(Recorded robot episodes)
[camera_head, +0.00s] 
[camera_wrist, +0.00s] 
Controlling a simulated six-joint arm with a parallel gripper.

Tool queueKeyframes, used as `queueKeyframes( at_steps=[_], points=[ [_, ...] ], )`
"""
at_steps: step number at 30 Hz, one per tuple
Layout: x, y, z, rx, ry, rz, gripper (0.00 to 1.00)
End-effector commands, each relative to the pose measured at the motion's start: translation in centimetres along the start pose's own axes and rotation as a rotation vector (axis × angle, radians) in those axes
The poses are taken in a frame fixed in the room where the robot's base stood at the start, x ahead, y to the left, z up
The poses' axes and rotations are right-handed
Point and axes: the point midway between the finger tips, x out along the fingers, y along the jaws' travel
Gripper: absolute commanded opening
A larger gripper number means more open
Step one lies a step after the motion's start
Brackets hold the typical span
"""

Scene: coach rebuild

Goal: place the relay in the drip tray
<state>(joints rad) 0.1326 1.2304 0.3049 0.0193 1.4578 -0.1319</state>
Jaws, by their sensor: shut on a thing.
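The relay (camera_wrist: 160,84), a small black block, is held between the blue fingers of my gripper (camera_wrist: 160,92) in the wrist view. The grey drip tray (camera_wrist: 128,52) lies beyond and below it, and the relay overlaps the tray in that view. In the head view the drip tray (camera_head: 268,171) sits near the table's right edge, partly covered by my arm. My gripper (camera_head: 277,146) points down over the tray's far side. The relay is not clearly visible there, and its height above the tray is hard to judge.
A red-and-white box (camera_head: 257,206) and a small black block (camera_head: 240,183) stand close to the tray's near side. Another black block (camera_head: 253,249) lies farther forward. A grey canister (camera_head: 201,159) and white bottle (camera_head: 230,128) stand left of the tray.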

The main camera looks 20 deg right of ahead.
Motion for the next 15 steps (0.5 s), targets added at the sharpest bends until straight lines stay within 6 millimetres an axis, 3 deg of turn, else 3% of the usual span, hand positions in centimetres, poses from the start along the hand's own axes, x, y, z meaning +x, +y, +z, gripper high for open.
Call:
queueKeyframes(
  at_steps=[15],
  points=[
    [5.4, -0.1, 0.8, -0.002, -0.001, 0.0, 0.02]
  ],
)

---

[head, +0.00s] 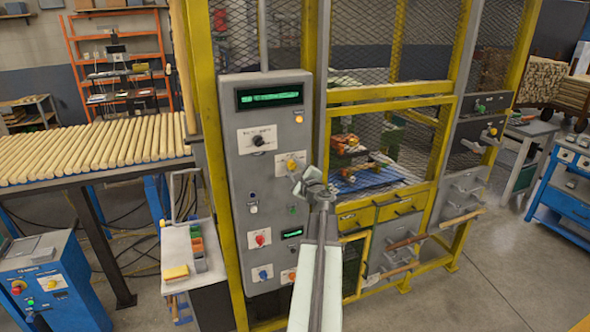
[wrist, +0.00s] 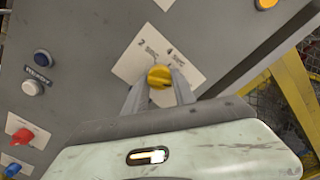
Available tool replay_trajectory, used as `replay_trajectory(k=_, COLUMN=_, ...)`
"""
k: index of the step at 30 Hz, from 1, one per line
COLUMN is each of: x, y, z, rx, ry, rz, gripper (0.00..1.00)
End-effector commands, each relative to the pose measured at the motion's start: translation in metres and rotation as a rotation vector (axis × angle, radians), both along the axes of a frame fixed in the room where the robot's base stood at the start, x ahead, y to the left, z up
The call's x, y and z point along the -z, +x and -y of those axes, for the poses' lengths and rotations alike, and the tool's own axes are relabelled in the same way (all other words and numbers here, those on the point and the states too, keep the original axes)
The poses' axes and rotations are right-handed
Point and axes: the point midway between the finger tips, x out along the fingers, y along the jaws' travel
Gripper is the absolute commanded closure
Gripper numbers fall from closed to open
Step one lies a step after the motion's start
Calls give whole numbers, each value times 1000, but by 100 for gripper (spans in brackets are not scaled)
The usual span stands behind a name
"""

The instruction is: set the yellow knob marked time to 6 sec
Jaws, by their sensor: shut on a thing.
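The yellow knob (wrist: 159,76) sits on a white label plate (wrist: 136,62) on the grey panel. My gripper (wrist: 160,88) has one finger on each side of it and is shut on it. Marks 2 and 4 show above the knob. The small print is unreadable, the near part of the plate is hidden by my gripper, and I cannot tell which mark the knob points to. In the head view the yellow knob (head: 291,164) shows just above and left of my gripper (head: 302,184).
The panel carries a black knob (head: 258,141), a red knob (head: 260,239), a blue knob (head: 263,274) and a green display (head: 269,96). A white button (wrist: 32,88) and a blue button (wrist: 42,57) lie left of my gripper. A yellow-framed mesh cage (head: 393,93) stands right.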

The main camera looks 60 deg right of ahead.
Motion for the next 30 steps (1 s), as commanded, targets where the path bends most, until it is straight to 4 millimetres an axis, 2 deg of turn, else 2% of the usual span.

> WRITTEN EXERCISE
Where a line holds the string "used", copy that line.

> EXERCISE SOLUTION
Tool queueKeyframes, used as `queueKeyframes( at_steps=[_], points=[ [_, ...] ], )`
Available tool replay_trajectory, used as `replay_trajectory(k=_, COLUMN=_, ...)`

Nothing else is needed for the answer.